News
Continued debt problems have dragged down the stock value of Bluewater Wind's Australian parent company to around one Australian dollar a share, far from its $31.08 a share value a year ago.
But leaders of Babcock & Brown said Wednesday the firm's debt issues, and the current freeze-up of global credit markets, will not derail Bluewater's plan to build a wind farm off Rehoboth Beach.
Earlier this year, Babcock put its European wind farm assets up for sale to allay concerns about its ability to repay debt. The restrictive credit environment has stoked continued concerns about its prospects for refinancing its debt, even though the company is considering selling off more of its assets.
Hunter Armistead, head of Babcock's North American Energy Development Group, said his operations, including the Delaware offshore wind farm project, are not among the assets the parent wants to unload.

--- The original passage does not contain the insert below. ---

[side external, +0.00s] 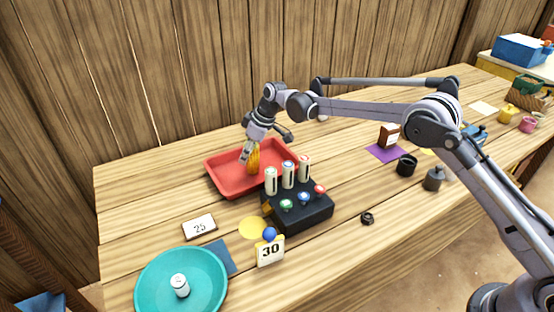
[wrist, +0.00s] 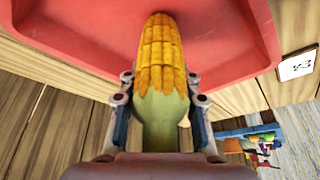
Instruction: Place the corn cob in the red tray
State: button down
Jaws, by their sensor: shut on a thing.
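The corn cob (wrist: 162,55) has yellow kernels and a pale green base. My gripper (wrist: 160,88) is shut on the green base, with one finger on each side. In the side external view the corn cob (side external: 254,160) hangs upright below my gripper (side external: 250,148), over the red tray (side external: 222,185). The red tray also shows behind the cob in the wrist view (wrist: 225,45). I cannot tell whether the cob's lower end touches the tray floor.
A black box (side external: 305,213) with upright cylinders and coloured knobs stands close to the tray's front right. A teal bowl (side external: 150,285) holding a white cylinder is at the front left. A "25" card (side external: 199,227) and a "30" sign (side external: 270,251) stand nearby.

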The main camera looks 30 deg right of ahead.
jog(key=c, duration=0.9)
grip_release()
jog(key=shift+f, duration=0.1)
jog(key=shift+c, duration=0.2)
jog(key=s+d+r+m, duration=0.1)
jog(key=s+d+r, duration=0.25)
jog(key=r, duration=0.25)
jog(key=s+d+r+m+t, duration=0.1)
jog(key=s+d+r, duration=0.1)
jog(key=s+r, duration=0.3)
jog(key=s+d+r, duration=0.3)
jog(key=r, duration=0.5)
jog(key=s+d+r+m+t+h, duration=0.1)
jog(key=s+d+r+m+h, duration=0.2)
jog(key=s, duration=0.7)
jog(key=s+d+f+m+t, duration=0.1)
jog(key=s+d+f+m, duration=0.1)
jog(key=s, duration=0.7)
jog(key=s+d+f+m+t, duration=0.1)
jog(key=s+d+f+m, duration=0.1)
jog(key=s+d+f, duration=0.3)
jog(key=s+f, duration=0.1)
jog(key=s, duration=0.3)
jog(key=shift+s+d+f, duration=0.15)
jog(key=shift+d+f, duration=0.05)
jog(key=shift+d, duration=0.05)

Babcock was the worst-performing stock this year on the Australian stock exchange's benchmark index. It closed Wednesday at $1.05 a share.
Babcock spokesman Matt Dallas said everyone's stock is being hammered in this market. But Babcock's North American wind energy sector is "as strong as it's ever been," he said. The company owns 20 land-based wind farms on this continent and has five more about to come on line by the end of the year.
Company officials say its core businesses include North American wind farms, aircraft leasing and infrastructure such as roads, ports and electrical transmission equipment. Dallas said the parent company would protect them, but "everything else is on the table."
Brian Yerger, a Wilmington-area renewable power analyst, said Babcock had a lot of debt on its books at the beginning of the year. As 2008 wore on, anyone with debt faced higher borrowing costs. With debt so large, the value of the company -- its stock -- is bound to fall, he said.
In ordinary times, Babcock would have had an easier time, but the global crisis "painted them into a corner, and they're having trouble getting out of it," Yerger said.
Nevertheless, a company that isn't doing well has ways to shield a healthy division, even if the parent goes so far as to fall into bankruptcy, he said.
Armistead said the company's still strong: Its worldwide hard assets are worth $71 billion in Australian dollars, he said.